Is this map measurable?

Question

Consider the map $\varphi:\mathbb{R}\times\Omega\times X\rightarrow X,(t,\omega,x)\rightarrow\varphi(t,\omega,x)$ is $(\mathcal{B}(\mathbb{R})\times\mathcal{F}\times\mathcal{C},\mathcal{C})$-measurable, where $\mathcal{F}$ is the $\sigma$-algebra on $\Omega$, $\mathcal{B}(\mathbb{R})$ is the Borel $\sigma$-algebra on $\mathbb{R}$, $X$ is a Polish space (one can regard it as $\mathbb{R}^n$), $\mathcal{C}$ is the $\sigma$-algebra on $X$. And also consider a random variable $v:\Omega\rightarrow X$.

My question is whether $\omega\mapsto\varphi(t,\omega,v(\omega))$ is $(\mathcal{F},\mathcal{C})$-measurable for any $t\in\mathbb{R}$.

My idea is that for any $t,\omega_0$, $x\mapsto\varphi(t,\omega_0,x)$ is $(\mathcal{C},\mathcal{C})$-measurable, and $v$ is $(\mathcal{F},\mathcal{C})$-measurable, hence $\omega\mapsto\varphi(t,\omega_0,v(\omega))$ is $(\mathcal{F},\mathcal{C})-$ measurable for any $t,\omega_0$. Does this mean that $\omega\mapsto\varphi(t,\omega,v(\omega))$ is $(\mathcal{F},\mathcal{C})$- measurable for any $t\in\mathbb{R}$?

Answer 1

Since $t$ is fixed in what you want to prove, forget about it and consider directly some measurable function $\psi:\Omega\times X\to X$. The map $$\tau:\omega\mapsto(\omega,v(\omega))$$ is measurable since its two components are.

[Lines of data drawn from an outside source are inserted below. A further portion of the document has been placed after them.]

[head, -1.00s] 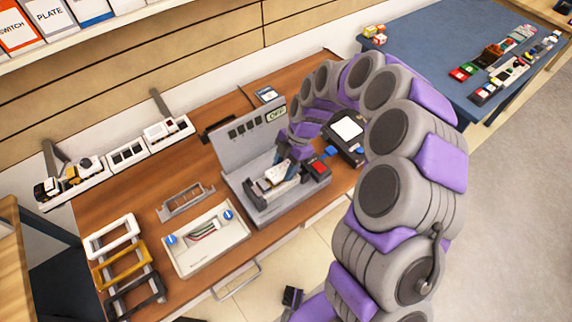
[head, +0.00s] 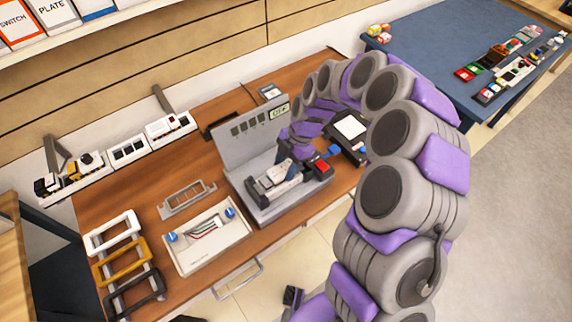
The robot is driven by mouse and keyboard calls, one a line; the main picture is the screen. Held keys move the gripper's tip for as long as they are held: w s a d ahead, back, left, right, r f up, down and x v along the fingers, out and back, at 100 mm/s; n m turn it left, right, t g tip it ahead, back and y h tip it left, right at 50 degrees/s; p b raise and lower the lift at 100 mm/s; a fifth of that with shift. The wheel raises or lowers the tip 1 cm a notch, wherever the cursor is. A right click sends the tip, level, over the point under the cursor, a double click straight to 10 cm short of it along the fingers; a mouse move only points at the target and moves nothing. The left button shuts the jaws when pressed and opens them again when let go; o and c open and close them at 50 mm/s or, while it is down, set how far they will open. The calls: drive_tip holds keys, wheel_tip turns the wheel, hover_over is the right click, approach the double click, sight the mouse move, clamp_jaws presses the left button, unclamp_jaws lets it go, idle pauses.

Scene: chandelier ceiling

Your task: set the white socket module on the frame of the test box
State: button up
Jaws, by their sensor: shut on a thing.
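The grey test box (head: 238,150) stands on the wooden bench, with an upright back panel and a low base. Its frame (head: 262,196) lies on the base in front of the panel. The white socket module (head: 273,177) shows as a small pale piece at the frame, below my gripper (head: 284,172). My gripper reaches in from the right and is shut on the module. The fingers are small and partly hidden, and I cannot tell whether the module is seated or just above the frame.
A red button (head: 321,166) is right of the frame, close to my gripper. A dark device with a white screen (head: 349,128) stands behind it. A beige wiring tray (head: 205,240), a grey bracket (head: 186,199) and white, yellow and black frames (head: 122,263) lie left.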

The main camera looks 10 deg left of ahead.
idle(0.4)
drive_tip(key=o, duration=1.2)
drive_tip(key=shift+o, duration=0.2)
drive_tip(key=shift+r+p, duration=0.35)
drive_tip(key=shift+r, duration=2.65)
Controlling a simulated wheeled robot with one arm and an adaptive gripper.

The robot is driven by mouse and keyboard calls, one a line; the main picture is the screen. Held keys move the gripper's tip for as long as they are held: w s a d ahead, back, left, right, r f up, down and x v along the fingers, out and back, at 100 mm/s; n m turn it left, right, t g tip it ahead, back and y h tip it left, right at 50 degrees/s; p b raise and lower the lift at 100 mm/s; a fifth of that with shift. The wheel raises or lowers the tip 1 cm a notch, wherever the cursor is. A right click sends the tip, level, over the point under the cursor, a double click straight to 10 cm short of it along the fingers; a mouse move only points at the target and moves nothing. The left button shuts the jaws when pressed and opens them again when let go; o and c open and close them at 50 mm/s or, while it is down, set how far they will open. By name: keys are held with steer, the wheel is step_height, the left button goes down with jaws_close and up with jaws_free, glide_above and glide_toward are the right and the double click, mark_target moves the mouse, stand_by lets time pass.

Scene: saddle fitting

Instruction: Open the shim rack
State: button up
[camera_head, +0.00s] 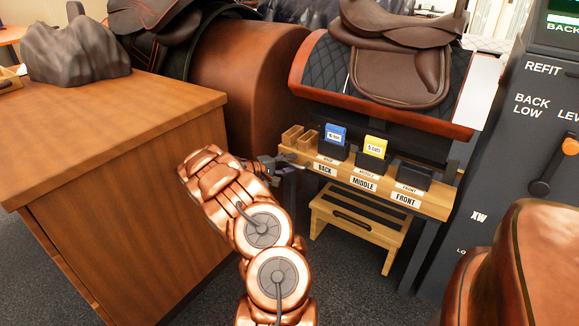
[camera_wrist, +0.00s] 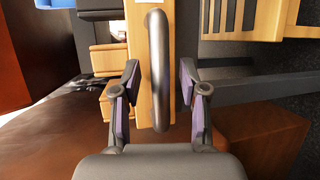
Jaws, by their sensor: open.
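The shim rack (camera_head: 433,208) is a light wooden shelf below the saddle stand, labelled BACK, MIDDLE and FRONT. A blue shim (camera_head: 335,135) stands in the BACK holder and a yellow shim (camera_head: 375,146) in the MIDDLE one. No coloured shim shows in the dark FRONT holder (camera_head: 412,177). My gripper (camera_head: 291,163) is at the rack's left end. In the wrist view, a grey metal bar handle (camera_wrist: 158,45) runs along a wooden face. My open gripper (camera_wrist: 159,85) has one purple-padded finger on each side of the handle, with visible gaps.
A wooden step (camera_head: 340,235) is under the rack. A brown saddle (camera_head: 400,55) sits above it. A dark panel with levers (camera_head: 500,150) stands at right.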

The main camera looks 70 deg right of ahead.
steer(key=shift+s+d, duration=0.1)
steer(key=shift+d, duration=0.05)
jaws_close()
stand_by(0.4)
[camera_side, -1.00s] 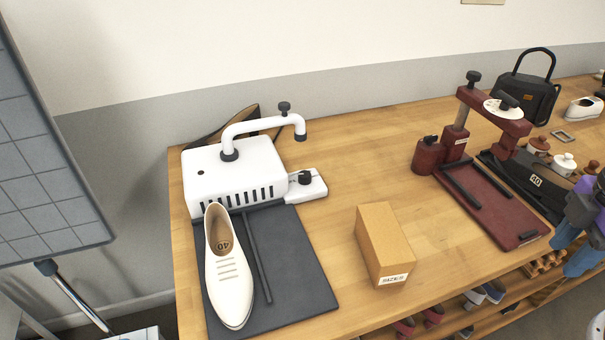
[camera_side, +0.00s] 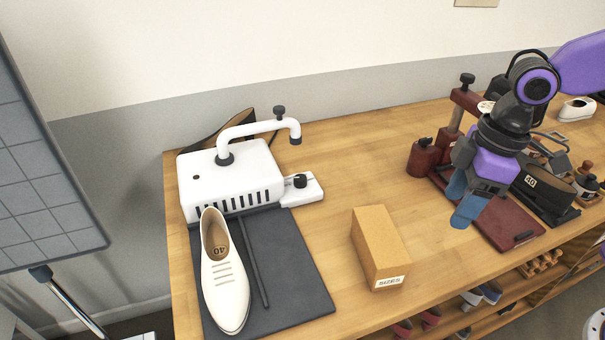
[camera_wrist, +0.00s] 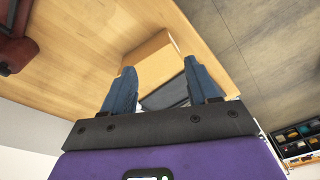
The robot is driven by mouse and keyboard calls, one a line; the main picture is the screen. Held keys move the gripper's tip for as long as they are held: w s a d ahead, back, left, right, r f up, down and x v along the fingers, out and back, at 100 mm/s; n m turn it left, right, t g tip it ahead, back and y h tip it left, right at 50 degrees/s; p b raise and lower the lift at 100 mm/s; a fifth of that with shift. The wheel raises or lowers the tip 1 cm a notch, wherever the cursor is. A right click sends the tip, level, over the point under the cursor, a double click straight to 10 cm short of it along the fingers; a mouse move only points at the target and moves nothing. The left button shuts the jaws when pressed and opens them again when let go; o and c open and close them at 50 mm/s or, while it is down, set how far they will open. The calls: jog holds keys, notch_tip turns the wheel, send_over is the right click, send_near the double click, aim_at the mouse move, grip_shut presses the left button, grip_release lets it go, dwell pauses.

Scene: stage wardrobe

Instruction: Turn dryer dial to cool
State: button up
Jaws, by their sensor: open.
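The white dryer (camera_side: 228,178) stands at the left of the bench, with a bent white pipe (camera_side: 250,130) on top. Its black dial (camera_side: 300,181) sits on a small white block at the dryer's right side; its setting is too small to read. My gripper (camera_side: 463,212) is over the red press at the right, well apart from the dial, fingers pointing down. In the wrist view my gripper's blue fingers (camera_wrist: 161,90) are spread and nothing is between them. The dial is not visible in the wrist view.
A cream shoe (camera_side: 225,272) lies on the dark mat (camera_side: 290,270) before the dryer. A cardboard box (camera_side: 378,247) stands between the dryer and the red press (camera_side: 512,222). The bench between dial and press is clear behind the box.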

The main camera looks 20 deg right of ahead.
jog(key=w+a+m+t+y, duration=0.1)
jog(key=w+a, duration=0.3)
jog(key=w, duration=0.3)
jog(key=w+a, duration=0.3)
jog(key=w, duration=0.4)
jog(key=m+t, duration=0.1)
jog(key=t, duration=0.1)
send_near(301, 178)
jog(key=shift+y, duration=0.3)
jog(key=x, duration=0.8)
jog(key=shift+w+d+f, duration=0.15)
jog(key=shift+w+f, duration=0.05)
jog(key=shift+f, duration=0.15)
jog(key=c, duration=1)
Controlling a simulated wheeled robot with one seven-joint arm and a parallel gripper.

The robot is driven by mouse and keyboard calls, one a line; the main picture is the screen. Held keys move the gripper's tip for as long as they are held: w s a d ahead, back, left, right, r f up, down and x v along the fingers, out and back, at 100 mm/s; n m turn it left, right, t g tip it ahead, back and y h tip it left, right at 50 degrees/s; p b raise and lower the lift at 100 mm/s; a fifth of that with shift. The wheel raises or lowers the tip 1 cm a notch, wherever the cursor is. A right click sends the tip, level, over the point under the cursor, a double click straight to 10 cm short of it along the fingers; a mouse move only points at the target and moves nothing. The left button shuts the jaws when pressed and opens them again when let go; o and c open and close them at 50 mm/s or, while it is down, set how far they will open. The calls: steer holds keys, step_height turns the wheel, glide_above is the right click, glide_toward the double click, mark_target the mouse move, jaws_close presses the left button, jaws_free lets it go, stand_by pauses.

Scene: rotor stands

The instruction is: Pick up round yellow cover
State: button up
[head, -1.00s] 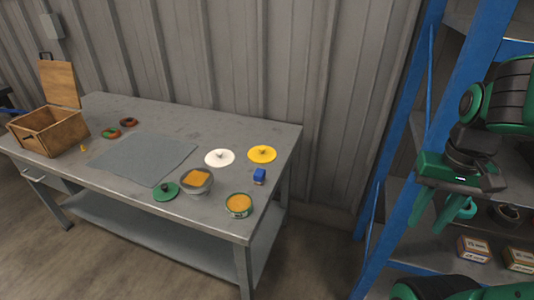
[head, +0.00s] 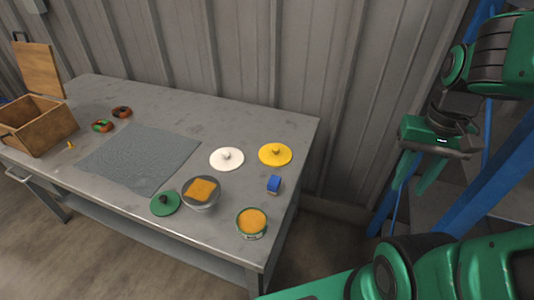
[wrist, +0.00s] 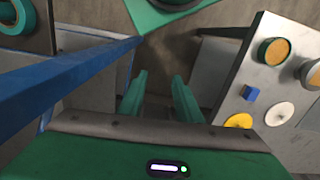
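The round yellow cover (head: 275,154) lies flat on the grey table near its back right edge, with a small knob on top. It also shows in the wrist view (wrist: 238,121), partly cut off by my gripper's body. My gripper (wrist: 160,82) is open and empty, its two green fingers apart. In the head view my gripper (head: 397,188) hangs to the right of the table, away from the cover, in front of the blue shelf frame.
A white round cover (head: 227,158) lies left of the yellow one. A blue block (head: 274,184), an orange-topped tin (head: 251,223), a grey bowl (head: 201,194) with an orange sponge-like piece and a green cover (head: 165,203) stand nearby. A blue shelf post (head: 505,185) is close to my gripper.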

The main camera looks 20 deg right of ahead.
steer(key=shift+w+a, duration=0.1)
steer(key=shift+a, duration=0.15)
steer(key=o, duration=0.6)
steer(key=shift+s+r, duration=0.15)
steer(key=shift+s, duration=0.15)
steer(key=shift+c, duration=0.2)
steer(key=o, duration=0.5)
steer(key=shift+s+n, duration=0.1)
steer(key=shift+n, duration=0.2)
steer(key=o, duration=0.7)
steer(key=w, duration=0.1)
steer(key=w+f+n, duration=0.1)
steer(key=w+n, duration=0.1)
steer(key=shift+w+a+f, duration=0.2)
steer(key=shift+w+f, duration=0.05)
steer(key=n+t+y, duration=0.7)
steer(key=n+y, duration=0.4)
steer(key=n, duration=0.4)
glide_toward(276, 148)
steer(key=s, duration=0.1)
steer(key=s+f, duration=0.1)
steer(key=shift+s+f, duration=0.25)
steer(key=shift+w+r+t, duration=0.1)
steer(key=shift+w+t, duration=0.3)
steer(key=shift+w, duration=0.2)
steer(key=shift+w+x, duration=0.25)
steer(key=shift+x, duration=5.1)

Therefore, the composition $$\psi\circ\tau:\omega\mapsto\psi(\omega,v(\omega))$$ is measurable.

You tried to use only the measurability of $x\mapsto\psi(\omega_0,x)$ for $\omega_0$ fixed, but this property of $\psi$ is not sufficient.

Answer 2

Even more is true. The map $f: (t,\omega)\mapsto\varphi(t,\omega,v(\omega))$ is the composition $\varphi\circ g$ of the measurable maps $g:(t,\omega)\mapsto(t,\omega,v(\omega))$ and $\varphi$. As such, $f$ is $(\mathcal B(\Bbb R)\otimes\mathcal F,\mathcal C)$ measurable. In particular, for each fixed $t$ the partial map $\omega\mapsto f(t,\omega,v(\omega))$ is $(\mathcal F,\mathcal C)$ measurable.

The asserted measurability of $g$ follows because $\mathcal B(\Bbb R)\otimes\mathcal F\otimes\mathcal C$ is generated by events of the form $B\times C$ (where $B\in\mathcal B(\Bbb R)\otimes\mathcal F$ and $C\in \mathcal C$); for such an event, $g^{-1}(B\times C)=B\cap (\Bbb R\times v^{-1}(C))\in \mathcal B(\Bbb R)\otimes\mathcal F$ because $v$ is $(\mathcal F,\mathcal C)$ measurable.